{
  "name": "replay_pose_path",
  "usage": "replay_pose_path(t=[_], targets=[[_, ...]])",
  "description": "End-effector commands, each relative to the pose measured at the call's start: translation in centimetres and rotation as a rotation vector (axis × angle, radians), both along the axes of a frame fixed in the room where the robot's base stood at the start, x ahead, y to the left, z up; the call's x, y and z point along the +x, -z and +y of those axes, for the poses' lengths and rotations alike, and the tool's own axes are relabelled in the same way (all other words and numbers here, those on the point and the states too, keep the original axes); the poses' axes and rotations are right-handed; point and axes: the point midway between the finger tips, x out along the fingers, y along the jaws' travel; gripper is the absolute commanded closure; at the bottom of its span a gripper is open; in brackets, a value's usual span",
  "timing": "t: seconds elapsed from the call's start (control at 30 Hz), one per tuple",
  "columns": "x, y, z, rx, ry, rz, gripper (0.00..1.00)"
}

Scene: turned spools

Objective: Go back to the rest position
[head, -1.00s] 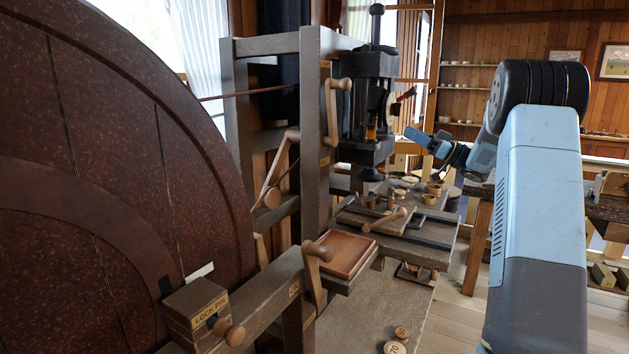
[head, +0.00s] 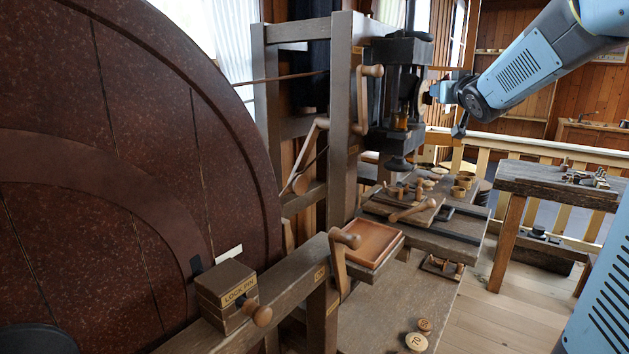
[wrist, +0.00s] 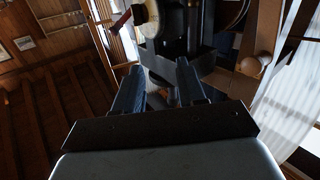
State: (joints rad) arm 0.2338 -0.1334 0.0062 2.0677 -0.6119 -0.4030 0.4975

## [WRITTEN PROBLEM]
Your copy of the data should match it exactly, except that pictures are left out.

## [FULL SOLUTION]
{
  "name": "replay_pose_path",
  "usage": "replay_pose_path(t=[_], targets=[[_, ...]])",
  "description": "End-effector commands, each relative to the pose measured at the call's start: translation in centimetres and rotation as a rotation vector (axis × angle, radians), both along the axes of a frame fixed in the room where the robot's base stood at the start, x ahead, y to the left, z up; the call's x, y and z point along the +x, -z and +y of those axes, for the poses' lengths and rotations alike, and the tool's own axes are relabelled in the same way (all other words and numbers here, those on the point and the states too, keep the original axes); the poses' axes and rotations are right-handed; point and axes: the point midway between the finger tips, x out along the fingers, y along the jaws' travel; gripper is the absolute commanded closure; at the bottom of its span a gripper is open; in brackets, a value's usual span",
  "timing": "t: seconds elapsed from the call's start (control at 30 Hz), one per tuple",
  "columns": "x, y, z, rx, ry, rz, gripper (0.00..1.00)"
}

Scene: turned spools

Objective: Go back to the rest position
[head, -1.00s] 
[head, +0.00s] 
[wrist, +0.00s] 
State: (joints rad) arm 0.2338 -0.1334 0.0062 2.0677 -0.6119 -0.4030 0.4975

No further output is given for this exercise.